While R has a command line interface, there are several graphical front-ends available like KNIME or RStudio.
SAS is a software suite developed by SAS Institute for advanced analytics, multivariate analyses, business intelligence, data management, and predictive analytics.
With SAS/BASE and SAS/MACRO SAS takes an extensive programming approach to data transformation and analysis rather than a pure drag drop and connect approach. SAS has a very large number of components customized for specific industries (e.g. Customer Intelligence Studio) and data analysis tasks (e.g. SAS Enterprise Miner).
Amazon Simple Storage Service is storage for the Internet and is designed to make web-scale computing easier for developers.
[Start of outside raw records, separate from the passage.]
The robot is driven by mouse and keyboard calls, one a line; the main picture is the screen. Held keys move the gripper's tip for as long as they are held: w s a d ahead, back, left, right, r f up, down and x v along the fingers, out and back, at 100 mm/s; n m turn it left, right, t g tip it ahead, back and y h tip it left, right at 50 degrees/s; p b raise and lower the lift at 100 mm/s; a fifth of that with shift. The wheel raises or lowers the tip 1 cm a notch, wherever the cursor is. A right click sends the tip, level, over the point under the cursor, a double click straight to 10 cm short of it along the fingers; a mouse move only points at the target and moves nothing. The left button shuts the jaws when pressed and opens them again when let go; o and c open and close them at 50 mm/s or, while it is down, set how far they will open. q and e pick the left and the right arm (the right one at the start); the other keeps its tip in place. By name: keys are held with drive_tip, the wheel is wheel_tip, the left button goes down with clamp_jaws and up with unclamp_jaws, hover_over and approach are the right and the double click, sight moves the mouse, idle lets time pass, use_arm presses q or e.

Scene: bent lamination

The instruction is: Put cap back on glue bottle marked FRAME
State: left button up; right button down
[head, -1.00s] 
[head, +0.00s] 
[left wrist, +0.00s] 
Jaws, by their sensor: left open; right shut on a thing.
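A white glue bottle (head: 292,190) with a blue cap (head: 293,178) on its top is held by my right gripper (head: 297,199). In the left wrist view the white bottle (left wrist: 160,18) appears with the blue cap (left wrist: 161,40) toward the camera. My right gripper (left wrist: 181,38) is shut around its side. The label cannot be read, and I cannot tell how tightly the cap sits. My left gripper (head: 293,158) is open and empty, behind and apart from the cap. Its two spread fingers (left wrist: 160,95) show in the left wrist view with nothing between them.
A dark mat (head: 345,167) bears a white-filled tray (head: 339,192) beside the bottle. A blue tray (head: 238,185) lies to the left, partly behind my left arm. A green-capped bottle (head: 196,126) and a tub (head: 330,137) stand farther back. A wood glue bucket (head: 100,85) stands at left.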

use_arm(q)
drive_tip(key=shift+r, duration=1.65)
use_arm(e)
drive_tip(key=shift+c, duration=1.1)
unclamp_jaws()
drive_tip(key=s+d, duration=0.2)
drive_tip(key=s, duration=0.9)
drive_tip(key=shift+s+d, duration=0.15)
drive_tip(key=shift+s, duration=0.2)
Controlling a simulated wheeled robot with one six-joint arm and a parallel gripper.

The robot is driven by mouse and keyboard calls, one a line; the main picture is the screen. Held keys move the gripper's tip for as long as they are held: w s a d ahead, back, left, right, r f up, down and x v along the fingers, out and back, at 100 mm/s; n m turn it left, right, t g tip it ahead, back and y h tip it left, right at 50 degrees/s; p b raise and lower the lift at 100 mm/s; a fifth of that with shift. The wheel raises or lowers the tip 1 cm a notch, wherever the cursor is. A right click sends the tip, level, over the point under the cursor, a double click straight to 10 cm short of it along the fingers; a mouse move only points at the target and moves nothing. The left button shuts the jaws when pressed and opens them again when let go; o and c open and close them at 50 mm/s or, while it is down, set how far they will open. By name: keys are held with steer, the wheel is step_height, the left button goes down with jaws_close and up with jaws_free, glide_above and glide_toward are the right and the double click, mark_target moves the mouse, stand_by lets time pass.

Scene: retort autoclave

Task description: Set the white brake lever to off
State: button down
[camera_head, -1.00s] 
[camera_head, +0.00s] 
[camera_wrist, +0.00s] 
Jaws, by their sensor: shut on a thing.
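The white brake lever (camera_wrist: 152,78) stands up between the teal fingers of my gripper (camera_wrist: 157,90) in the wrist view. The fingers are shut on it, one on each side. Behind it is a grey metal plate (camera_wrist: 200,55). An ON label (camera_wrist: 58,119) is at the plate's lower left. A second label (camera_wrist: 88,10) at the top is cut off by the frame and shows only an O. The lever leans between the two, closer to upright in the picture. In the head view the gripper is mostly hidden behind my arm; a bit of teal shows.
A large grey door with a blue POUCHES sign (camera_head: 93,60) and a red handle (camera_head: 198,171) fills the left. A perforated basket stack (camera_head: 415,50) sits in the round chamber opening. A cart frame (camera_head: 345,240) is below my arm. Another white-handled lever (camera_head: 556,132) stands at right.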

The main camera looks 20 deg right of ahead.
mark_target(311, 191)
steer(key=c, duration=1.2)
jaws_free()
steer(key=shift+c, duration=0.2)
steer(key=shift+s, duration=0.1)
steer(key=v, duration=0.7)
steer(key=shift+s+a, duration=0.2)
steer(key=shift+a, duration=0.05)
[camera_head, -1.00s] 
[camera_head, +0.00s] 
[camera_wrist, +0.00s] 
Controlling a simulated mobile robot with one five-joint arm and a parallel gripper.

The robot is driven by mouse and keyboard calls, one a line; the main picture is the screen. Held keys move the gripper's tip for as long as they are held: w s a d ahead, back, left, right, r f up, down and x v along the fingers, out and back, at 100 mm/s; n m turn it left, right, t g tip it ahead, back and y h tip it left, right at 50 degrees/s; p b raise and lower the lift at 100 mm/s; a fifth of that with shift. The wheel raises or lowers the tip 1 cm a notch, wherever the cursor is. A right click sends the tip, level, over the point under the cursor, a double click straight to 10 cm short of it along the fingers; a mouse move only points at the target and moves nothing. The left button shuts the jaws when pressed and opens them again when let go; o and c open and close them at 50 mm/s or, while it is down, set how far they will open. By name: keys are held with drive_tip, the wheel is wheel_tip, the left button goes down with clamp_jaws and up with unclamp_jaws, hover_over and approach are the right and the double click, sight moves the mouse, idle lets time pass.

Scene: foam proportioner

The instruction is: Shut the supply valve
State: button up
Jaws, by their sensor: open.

Amazon S3 has a simple web services interface that you can use to store and retrieve any amount of data, at any time, from anywhere on the web. It gives any developer access to the same highly scalable, reliable, fast, inexpensive data storage infrastructure that Amazon uses to run its own global network of web sites. The service aims to maximize benefits of scale and to pass those benefits on to developers.
Amazon S3 can be employed to store any type of object which allows for uses like storage for Internet applications, backup and recovery, disaster recovery, data archives, data lakes for analytics, and hybrid cloud storage.
Beats is the platform for single-purpose data shippers. They send data from hundreds or thousands of machines and systems to Logstash or Elasticsearch. Beats are great for gathering data. They sit on your servers, with your containers, or deploy as functions — and then centralize data in Elasticsearch. And if you want more processing muscle, Beats can also ship to Logstash for transformation and parsing. Beats gather the logs and metrics from your unique environments and document them with essential metadata from hosts, container platforms like Docker and Kubernetes, and cloud providers before shipping them to the Elastic Stack.
The Hadoop Distributed File System (HDFS) is the primary data storage system used by Hadoop applications. It employs a NameNode and DataNode architecture to implement a distributed file system that provides high-performance access to data across highly scalable Hadoop clusters.
HDFS is a key part of the many Hadoop ecosystem technologies, as it provides a reliable means for managing pools of big data and supporting related big data analytics applications.
Docker is a tool designed to make it easier to create, deploy, and run applications by using containers. Containers allow a developer to package up an application with all of the parts it needs, such as libraries and other dependencies, and ship it all out as one package.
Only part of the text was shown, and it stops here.